» Data for the task:
______________________________
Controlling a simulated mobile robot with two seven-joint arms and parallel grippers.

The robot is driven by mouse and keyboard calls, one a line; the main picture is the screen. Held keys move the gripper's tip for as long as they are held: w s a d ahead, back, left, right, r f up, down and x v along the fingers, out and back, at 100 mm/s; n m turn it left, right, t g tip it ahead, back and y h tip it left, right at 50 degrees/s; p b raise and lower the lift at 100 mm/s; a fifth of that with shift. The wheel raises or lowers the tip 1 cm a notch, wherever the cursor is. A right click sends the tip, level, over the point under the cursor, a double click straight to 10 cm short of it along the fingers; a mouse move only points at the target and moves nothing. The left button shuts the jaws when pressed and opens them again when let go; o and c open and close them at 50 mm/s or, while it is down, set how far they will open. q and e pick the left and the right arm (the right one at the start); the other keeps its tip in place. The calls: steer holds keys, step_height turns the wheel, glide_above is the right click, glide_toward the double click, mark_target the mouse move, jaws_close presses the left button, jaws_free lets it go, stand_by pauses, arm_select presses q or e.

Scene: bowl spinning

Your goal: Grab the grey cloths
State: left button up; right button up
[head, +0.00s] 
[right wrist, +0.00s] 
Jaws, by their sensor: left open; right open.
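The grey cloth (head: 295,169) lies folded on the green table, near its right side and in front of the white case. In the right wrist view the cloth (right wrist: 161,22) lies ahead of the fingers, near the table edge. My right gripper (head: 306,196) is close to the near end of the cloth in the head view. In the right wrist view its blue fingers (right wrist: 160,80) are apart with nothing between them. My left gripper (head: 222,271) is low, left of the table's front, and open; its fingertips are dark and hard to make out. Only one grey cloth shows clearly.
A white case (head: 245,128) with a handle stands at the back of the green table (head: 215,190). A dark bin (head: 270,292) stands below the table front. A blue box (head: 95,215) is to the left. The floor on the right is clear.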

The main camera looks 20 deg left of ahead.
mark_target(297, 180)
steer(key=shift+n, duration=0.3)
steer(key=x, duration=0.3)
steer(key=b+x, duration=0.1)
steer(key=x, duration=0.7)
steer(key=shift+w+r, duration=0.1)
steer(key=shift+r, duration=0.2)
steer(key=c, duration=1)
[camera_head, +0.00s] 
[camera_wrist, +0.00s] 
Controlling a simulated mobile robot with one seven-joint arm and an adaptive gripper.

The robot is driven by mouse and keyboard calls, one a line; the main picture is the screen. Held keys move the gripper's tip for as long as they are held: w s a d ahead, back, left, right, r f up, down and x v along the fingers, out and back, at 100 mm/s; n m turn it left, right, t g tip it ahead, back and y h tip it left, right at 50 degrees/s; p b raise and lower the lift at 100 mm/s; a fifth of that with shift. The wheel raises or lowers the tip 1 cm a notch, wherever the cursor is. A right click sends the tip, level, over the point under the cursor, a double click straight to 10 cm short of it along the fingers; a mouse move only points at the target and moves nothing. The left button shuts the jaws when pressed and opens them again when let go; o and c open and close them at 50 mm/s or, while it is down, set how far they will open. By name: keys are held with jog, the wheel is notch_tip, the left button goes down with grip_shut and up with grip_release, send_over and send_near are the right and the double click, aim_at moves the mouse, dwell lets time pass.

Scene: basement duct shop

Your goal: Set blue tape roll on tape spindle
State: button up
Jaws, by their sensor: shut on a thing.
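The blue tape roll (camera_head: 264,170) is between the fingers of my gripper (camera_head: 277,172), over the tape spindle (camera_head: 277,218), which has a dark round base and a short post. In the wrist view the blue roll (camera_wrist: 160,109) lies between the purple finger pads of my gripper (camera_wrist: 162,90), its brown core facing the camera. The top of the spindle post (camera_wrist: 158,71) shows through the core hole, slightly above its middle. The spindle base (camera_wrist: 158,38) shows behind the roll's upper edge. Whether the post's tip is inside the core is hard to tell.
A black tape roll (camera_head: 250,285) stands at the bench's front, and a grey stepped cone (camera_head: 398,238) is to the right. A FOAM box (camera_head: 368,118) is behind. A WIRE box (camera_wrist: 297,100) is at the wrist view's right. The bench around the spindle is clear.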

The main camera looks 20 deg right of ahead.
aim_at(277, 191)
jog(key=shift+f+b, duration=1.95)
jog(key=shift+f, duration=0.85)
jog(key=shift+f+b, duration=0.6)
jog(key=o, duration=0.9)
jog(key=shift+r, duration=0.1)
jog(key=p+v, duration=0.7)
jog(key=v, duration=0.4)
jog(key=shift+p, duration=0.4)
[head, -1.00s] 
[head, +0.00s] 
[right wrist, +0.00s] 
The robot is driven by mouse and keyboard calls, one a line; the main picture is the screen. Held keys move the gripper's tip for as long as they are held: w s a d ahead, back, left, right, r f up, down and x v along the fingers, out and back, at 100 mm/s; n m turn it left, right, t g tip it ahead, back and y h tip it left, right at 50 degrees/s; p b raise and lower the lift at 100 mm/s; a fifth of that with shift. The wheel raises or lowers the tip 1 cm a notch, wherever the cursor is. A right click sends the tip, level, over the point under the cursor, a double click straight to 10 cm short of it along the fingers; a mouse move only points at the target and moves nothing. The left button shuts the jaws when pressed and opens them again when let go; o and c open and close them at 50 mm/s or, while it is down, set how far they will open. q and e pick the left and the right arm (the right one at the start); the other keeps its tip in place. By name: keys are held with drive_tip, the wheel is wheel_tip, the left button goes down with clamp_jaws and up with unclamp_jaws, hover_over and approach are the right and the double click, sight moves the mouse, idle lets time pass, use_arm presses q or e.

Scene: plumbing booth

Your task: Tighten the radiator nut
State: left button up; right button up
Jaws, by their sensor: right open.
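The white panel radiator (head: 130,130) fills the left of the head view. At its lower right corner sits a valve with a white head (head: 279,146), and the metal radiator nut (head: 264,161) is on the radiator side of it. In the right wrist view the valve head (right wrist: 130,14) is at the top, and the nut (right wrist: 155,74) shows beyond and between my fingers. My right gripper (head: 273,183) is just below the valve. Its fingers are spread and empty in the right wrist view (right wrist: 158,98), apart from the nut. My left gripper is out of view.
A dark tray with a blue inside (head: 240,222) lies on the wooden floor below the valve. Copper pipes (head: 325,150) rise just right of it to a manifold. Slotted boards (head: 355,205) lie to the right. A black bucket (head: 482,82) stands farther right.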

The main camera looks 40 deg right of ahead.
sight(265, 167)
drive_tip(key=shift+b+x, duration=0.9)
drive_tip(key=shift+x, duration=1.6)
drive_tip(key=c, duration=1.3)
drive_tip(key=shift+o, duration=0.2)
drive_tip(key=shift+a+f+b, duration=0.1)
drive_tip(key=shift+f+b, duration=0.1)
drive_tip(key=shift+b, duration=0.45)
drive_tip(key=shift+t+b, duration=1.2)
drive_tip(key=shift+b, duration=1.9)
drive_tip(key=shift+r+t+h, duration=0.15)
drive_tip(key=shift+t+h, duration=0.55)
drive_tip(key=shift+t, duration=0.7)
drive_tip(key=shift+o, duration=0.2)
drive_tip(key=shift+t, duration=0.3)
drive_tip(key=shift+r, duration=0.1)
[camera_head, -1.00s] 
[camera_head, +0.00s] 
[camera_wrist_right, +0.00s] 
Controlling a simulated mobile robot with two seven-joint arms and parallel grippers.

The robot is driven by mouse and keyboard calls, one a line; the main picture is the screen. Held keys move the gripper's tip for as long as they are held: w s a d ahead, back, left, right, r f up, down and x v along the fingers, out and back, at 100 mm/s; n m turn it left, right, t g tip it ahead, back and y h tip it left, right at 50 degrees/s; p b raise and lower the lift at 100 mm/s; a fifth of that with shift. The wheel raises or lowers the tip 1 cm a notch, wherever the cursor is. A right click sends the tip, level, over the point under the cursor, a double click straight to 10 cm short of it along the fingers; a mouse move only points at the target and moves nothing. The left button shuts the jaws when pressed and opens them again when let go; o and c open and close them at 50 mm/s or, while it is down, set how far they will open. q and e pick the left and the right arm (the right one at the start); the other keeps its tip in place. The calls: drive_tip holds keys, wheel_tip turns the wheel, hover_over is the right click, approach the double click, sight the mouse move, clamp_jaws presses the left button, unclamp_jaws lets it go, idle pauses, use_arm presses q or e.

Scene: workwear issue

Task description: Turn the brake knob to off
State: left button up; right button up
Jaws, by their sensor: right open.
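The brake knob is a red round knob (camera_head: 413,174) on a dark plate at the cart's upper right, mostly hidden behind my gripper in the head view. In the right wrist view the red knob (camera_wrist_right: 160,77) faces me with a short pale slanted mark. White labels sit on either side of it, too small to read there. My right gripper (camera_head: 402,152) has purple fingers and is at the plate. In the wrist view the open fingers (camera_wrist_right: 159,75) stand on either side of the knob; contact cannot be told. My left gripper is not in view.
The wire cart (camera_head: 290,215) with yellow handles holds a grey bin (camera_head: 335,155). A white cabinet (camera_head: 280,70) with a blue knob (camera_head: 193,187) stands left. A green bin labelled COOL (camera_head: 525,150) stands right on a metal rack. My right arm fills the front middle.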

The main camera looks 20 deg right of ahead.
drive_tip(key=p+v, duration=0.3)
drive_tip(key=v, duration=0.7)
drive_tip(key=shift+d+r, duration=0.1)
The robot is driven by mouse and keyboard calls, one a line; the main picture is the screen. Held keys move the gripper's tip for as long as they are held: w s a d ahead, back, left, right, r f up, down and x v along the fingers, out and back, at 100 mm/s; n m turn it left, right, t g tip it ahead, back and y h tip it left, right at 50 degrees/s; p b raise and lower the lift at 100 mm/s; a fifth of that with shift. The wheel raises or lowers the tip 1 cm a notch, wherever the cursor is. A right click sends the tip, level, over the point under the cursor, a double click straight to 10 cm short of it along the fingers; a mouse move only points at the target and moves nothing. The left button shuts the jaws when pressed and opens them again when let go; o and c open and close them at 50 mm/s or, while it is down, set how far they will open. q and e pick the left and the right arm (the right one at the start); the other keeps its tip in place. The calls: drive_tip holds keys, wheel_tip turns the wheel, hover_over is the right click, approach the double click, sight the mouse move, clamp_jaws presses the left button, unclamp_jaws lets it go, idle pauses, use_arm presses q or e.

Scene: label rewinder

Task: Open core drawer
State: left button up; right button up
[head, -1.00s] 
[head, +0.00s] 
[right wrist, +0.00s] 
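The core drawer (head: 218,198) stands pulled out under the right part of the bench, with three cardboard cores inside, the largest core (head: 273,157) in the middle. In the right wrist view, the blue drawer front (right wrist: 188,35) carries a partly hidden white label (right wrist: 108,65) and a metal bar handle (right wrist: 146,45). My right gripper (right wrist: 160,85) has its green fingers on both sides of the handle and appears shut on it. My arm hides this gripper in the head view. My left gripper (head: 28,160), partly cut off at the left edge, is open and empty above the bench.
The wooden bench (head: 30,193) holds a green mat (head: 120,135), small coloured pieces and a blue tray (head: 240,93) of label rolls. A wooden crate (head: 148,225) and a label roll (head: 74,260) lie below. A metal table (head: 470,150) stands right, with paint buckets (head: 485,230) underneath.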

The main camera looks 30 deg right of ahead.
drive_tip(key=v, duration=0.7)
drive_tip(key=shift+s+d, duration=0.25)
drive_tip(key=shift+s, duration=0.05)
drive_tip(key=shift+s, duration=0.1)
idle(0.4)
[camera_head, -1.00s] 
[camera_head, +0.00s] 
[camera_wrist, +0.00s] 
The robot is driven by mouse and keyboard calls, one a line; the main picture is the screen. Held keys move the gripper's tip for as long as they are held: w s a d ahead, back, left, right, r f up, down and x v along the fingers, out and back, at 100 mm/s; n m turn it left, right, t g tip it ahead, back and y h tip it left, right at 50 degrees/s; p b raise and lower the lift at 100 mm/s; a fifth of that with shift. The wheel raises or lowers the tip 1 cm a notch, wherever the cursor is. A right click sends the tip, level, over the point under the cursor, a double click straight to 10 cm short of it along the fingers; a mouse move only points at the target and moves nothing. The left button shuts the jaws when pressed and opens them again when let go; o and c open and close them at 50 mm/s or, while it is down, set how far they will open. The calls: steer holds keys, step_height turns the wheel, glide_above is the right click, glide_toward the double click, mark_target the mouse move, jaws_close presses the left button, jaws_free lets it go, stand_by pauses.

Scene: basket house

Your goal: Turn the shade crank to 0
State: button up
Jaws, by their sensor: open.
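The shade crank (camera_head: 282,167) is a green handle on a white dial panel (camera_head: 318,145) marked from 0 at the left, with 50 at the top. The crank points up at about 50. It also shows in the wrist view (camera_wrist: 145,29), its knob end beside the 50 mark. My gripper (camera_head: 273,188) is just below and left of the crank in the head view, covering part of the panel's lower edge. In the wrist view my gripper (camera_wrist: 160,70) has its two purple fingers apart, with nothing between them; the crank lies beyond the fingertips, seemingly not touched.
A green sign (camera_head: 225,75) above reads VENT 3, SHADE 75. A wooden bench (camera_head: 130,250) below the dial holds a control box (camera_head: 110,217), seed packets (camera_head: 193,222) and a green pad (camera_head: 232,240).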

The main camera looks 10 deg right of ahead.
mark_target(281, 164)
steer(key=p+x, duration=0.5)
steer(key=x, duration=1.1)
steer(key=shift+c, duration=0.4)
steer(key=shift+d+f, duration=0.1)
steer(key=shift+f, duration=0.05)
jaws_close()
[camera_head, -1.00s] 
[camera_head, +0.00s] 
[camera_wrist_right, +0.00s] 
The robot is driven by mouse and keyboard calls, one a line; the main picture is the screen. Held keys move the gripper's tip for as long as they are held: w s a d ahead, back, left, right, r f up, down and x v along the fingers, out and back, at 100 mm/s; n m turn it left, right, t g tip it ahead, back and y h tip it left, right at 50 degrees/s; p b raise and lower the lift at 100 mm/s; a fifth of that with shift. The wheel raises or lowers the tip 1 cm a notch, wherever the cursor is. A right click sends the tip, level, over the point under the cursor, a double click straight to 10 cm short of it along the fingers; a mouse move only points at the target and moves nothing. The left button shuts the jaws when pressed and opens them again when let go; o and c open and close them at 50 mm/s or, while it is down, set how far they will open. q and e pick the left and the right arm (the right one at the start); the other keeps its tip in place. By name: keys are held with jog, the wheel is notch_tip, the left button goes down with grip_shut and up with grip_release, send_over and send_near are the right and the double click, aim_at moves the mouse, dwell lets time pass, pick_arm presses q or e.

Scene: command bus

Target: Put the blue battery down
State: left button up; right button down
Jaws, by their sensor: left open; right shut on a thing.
______________________________
» Your objective: Using the material above, extract the line that contains "Target: Put the blue battery down" and every line after it, exactly as given; stop at the last line.

» Solved problem:
Target: Put the blue battery down
State: left button up; right button down
Jaws, by their sensor: left open; right shut on a thing.

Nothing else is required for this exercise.